Continuing with that theme, I remember last year I wanted to increase my Sneak fairly early on. Sneak only increases if there are other people around who could potentially see you and you have to be in motion, not standing still hiding. So I did the equivalent of “macroing” the skill: I put my character into Sneak facing a corner in Imperial City and wrapped a rubber band around the analog stick so he’d constantly walk into the corner. I left for an hour or so to get lunch and run some errands and when I came home, my Sneak skill was pretty much where I wanted it. Now that is some compelling and immersive gameplay right there! /snark
The World
I’ll start with “the world” in the larger scheme of things, and what most of us probably think about when someone says that anyway. I am reminded of the recent 40-minute dev video for Big Huge Games 38 Studios (sorry, I can never resist doing that) upcoming RPG, Kingdom of Amalur: Reckoning where the developers said “open world” means different things to different people. In Oblivion, “open world” means there are no “zones” to load in and out of and seems to have the overall philosophy that “if you can see it, you can (most likely) go there.” In and of itself, it’s great to just “be” in an RPG world, see something off in the distance and say “hey, I wonder what’s there?” and lo and behold, you can go find out! My primary problem with the game is a near-total lack of diversity. Nearly all of Cyrodiil looks identical, covered in the same grass with the same trees, same rocks, same forts and ruins (re-use of limited assets is very noticeable here), and so forth. The two notable exceptions are Bruma, to the north near Skyrim, which is more bleak with some spotty, dirty snow on the ground, and there’s no mistaking Imperial City for any other town in the game. Otherwise, if I was blindfolded and someone loaded up a random area or town in Oblivion, I’d be extremely hard-pressed to open my eyes and know where I was. To accompany the visual lack of diversity, the audio is also lacking. Now, I love me some Jeremy Soule and what little music I did hear in Oblivion was good (though I’d consider it on the weaker end of his compositions) but there was so very little music. It seemed there was only one track that played in the world (there may have been two, but if so they sounded too similar), one for towns, one for dungeons, one for in-combat state. If there were more, the tracks certainly weren’t varied enough for me to notice and remember them. I love a lot of video game music, especially in RPGs, but if all I hear for hours and hours are the same few tracks, well, that’s why people eventually turn the music off and listen to their own choice of music instead.
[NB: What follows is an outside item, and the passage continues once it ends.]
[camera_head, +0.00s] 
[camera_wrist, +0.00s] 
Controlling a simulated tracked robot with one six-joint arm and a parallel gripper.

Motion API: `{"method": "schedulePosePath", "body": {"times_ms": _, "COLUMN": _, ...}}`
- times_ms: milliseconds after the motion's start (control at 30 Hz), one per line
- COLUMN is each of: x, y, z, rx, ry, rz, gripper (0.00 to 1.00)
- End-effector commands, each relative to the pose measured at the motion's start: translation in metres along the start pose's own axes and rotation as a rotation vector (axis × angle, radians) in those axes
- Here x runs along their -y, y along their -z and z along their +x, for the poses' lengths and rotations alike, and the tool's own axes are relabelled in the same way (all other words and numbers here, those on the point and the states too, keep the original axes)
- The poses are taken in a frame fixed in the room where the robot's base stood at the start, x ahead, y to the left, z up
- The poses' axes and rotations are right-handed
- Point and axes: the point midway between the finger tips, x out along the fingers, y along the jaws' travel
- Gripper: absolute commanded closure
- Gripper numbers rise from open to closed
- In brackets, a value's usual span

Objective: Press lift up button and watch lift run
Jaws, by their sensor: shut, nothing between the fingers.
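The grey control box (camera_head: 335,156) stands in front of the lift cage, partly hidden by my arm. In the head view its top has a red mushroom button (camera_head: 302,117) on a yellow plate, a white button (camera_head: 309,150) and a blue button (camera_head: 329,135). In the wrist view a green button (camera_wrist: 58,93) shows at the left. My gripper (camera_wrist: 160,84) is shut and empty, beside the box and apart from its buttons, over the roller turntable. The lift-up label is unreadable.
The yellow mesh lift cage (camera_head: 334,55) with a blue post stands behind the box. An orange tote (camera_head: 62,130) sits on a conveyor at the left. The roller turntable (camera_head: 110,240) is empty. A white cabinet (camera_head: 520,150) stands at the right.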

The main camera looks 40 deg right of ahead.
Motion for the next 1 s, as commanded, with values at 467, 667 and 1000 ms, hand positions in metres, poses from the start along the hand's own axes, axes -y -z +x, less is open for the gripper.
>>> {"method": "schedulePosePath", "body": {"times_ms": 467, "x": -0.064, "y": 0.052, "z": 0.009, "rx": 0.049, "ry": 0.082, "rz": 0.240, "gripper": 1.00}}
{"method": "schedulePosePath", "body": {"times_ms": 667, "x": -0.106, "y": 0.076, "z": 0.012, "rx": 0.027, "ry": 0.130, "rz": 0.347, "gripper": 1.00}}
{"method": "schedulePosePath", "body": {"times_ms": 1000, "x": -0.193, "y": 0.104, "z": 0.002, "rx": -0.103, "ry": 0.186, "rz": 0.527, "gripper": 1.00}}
I still haven’t quite decided if I would say that exploration is “rewarded” in Oblivion. There are a lot of POIs to discover on the map. While roaming the wilderness any POI within a certain distance will have an icon on your compass HUD so it’s easy to look at the map and notice you haven’t been there yet, and set off to discover that location. But the only reward is the text notification that “You discovered [insert POI here]” which is certainly a “micro-woot!” stimulus but that’s it, really. I think there are over a hundred dungeons in the game, but very few of them have a “point” within the game (ie. for the story, for side quests, or for my character) other than to loot stuff for gold or grind your skills to level. Indeed, I found the main use for discovering POIs was simply to have fast-travel points when I’d get a story quest so I wouldn’t have as far to run. Having said that, a fair number of those dungeons had quite intricate layouts so it was rewarding in a way to figure out how to progress through them; ie. how do I open this gate, what triggers this trap and can I disarm it, how do I get to a certain area, and so on.
What I did like is that dungeons don’t reset, per se. The monsters don’t just respawn. If I clear a dungeon (or not, even) then over time as the dungeon is not seeing use from us pesky adventurers (excuse me, pesky adventurer since there’s no co-op) monsters will gradually start moving back in.
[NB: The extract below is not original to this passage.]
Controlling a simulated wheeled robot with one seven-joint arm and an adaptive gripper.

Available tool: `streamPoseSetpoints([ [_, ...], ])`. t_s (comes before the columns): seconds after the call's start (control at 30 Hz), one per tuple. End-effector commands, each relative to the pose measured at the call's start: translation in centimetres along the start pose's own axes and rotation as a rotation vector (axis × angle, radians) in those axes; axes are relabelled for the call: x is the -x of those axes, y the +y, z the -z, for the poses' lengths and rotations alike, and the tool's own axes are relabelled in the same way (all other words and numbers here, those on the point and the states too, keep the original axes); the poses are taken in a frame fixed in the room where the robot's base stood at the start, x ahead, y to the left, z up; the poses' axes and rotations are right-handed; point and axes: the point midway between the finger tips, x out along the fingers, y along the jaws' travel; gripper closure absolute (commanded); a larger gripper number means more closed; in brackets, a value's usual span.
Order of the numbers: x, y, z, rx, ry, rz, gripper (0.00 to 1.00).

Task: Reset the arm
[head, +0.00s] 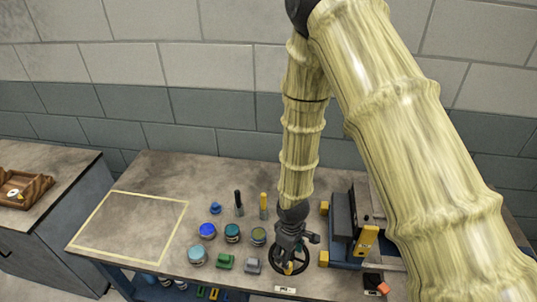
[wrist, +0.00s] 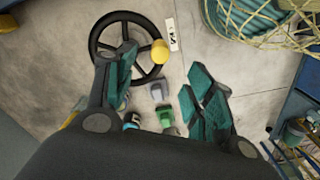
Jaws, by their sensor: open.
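My arm comes down from the top right in the head view, bent at the top, over the workbench (head: 150,180). My gripper (head: 289,258) points down over the bench and overlaps a black handwheel (head: 305,262). In the wrist view my gripper (wrist: 163,82) has its teal-padded fingers spread apart, with nothing held between them. The handwheel (wrist: 98,25) with its yellow knob (wrist: 160,51) lies beyond the left finger, which covers part of its rim. I cannot tell whether the finger touches it.
Several jars (head: 207,231), a green block (head: 225,262) and a grey block (head: 252,265) stand left of my gripper. A blue-and-black machine with yellow parts (head: 366,241) stands close on the right. A taped rectangle (head: 186,212) at the bench's left is empty. A wooden tray (head: 40,186) sits on the left cabinet.

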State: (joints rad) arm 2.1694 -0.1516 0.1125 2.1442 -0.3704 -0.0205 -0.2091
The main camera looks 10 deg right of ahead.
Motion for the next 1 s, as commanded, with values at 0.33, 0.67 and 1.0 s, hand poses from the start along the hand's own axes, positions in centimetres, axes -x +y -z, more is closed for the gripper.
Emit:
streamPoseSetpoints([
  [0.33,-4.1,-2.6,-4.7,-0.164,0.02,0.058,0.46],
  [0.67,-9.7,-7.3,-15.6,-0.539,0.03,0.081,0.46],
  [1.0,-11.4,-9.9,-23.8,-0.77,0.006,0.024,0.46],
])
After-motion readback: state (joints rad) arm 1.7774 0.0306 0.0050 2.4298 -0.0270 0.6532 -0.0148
Speaking of dungeons, they are way too dark. I had to maximize the brightness setting and even then had to use some form of light in the dungeons to see where I was going most of the time. My character was a khajiit so he had the racial Eye of Night ability but believe me, it got old real fast running through blue dungeon after blue dungeon. Of course, had I not been playing a stealthy character, I could have just used a torch or Starlight spell so that I could appreciate the natural look and feel to the dungeons at the cost of every monster charging me immediately. The dungeon crawler in me loves these things and I want to experience them as the designers built them, not coated in hues of blue. There should be some sort of middle ground where it can be dark but not so dark that I have to crank the brightness, close the curtains and turn off all the lights to play and then still end up having to use some sort of light or night-vision ability. There’s “immersion” and there’s “inconvenient pain in the ass.”
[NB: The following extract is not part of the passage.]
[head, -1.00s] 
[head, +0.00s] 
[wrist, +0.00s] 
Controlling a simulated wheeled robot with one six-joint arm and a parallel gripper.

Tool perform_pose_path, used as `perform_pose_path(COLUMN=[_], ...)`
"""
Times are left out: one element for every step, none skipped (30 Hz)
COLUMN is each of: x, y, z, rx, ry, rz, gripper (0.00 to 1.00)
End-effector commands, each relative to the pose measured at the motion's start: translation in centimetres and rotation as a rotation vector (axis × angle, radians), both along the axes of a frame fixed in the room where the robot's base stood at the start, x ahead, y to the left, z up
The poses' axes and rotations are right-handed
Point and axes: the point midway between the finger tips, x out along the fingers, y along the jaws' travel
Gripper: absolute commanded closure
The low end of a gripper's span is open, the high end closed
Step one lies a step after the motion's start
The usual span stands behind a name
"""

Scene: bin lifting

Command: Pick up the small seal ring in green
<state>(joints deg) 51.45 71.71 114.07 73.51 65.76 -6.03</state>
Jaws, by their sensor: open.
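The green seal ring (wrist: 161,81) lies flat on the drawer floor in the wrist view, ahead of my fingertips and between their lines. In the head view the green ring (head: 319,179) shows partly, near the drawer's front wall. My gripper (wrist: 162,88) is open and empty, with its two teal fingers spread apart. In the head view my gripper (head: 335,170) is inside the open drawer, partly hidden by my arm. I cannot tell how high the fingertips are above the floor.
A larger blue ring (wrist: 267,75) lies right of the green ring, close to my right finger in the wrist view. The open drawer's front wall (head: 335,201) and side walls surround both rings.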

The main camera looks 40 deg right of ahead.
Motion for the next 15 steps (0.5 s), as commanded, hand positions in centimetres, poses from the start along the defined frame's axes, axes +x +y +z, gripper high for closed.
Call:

Finally, most non-guard and non-monster NPCs have their own little lives. No static MMO pez dispenser statue NPCs here, no sir! Many have their daily schedules such as from 8am to noon, she visits the chapel, then from noon to 2pm she’s at the local Inn for lunch, but not on this day of the week, and so on. Oblivion is also a “no punctuation marks over quest NPCs” game so that could be a nightmare without the POI pointer on your compass, but purely for the sake of “immersion” or attempting to create a “living” virtual world, I simply love this feature!
My last real beef with the game is that you end up becoming the “guild master” for every guild in the game. The Dark Brotherhood (assassins), Fighter’s Guild, Mages’ Guild, Thieves’ Guild plus the Imperial City Arena, too. That makes absolutely zero sense to me, but neither does being a “master adventurer” and a “master craftsman” in MMOs. However, since sadly my experience in Oblivion was weighed by more negative experiences than positives, I was in a purely Achievement Hunter mindset just to get it over with, complete 100% of the achievements and move on with life, so in that single context I was glad I was able to do them all in a single play-through. Unfortunate, but there it is.
Originally, I had planned to jump into Fallout 3 (which I last played in May, 2009) and start that over (ugh) to finish it before Skyrim but after Oblivion for a month or so, I think I just need a break from Bethesda instead so I’ll be fresh for Skyrim in November.